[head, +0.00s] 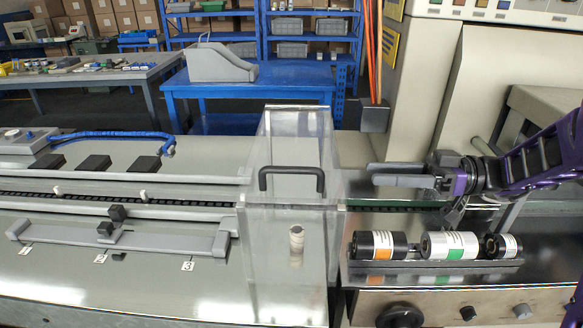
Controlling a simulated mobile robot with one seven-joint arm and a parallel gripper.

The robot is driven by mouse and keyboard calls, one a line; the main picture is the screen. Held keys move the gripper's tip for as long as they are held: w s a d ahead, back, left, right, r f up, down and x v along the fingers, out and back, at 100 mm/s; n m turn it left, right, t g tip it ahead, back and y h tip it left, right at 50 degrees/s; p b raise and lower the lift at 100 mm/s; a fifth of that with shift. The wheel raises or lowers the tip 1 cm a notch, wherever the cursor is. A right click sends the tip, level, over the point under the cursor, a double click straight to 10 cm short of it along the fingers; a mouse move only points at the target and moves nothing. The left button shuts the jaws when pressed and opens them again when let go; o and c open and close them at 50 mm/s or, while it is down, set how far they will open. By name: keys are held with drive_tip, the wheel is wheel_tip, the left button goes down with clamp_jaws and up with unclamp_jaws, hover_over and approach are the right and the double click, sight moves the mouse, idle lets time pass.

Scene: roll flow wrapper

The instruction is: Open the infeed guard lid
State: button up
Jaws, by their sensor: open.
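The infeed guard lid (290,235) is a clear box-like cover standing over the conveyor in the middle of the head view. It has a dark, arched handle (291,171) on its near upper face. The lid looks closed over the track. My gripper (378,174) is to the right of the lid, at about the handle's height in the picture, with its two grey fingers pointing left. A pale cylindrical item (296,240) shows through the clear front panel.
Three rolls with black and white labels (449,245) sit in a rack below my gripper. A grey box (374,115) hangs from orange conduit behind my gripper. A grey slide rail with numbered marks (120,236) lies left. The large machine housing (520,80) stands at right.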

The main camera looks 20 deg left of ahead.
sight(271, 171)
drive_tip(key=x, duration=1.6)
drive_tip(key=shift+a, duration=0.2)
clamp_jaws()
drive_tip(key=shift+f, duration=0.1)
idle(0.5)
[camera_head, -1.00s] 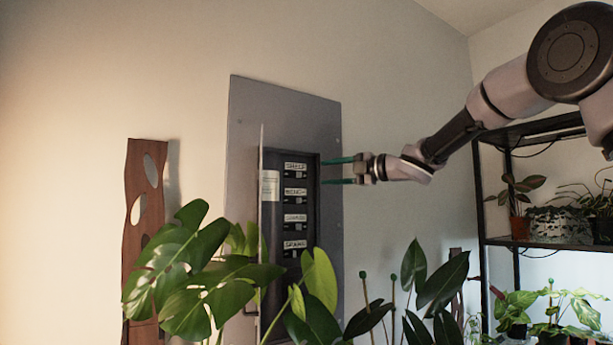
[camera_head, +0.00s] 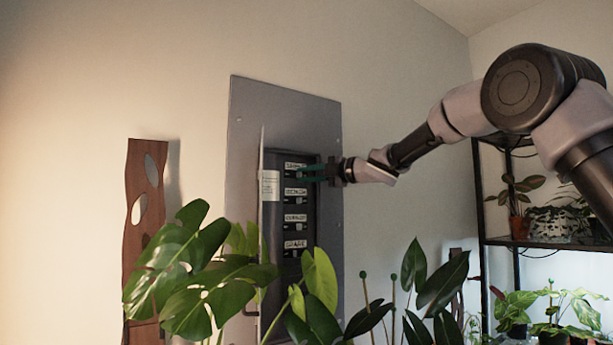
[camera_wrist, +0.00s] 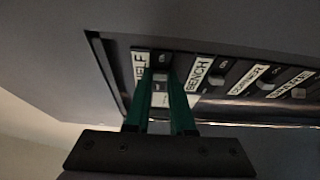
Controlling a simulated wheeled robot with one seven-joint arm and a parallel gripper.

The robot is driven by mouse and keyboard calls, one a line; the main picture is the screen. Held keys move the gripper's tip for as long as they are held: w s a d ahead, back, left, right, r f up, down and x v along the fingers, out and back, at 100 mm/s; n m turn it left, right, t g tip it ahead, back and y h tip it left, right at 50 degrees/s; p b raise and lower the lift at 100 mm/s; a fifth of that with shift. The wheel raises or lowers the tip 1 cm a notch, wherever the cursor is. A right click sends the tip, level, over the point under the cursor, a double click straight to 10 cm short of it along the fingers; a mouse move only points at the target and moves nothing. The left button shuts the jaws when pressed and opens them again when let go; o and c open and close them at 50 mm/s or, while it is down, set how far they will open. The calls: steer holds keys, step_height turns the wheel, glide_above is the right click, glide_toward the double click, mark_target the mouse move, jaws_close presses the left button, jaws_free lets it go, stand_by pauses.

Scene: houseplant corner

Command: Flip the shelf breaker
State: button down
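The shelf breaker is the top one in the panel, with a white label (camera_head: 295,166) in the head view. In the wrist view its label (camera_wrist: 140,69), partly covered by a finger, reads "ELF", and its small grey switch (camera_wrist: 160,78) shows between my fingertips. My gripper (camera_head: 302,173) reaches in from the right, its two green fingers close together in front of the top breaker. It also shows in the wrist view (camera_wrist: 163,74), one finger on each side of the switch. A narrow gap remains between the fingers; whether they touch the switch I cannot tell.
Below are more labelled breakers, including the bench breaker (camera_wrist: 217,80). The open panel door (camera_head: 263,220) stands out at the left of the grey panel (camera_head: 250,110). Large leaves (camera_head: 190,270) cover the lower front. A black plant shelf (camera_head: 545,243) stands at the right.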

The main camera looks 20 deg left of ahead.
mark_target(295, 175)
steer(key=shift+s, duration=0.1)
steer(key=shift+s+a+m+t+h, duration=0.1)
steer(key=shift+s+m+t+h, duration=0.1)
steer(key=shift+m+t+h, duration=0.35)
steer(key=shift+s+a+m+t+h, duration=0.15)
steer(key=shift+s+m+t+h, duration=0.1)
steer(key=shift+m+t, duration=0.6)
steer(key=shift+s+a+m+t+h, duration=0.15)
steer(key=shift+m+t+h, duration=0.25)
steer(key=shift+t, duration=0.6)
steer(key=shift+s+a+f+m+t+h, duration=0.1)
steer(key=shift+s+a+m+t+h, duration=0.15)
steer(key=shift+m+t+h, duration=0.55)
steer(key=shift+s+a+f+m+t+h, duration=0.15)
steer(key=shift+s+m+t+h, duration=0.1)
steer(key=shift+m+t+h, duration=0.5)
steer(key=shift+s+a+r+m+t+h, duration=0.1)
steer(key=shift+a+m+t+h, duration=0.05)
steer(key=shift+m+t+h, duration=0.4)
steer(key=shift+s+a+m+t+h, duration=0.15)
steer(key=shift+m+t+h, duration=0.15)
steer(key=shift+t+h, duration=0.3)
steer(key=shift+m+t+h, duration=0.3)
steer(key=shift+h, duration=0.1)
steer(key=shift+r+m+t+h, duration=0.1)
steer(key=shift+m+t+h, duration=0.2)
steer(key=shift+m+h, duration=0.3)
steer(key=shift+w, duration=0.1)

# Written request
In the records above, find each line holding "seven" and copy it.

# Solution
Controlling a simulated mobile robot with one seven-joint arm and a parallel gripper.
Controlling a simulated wheeled robot with one seven-joint arm and a parallel gripper.

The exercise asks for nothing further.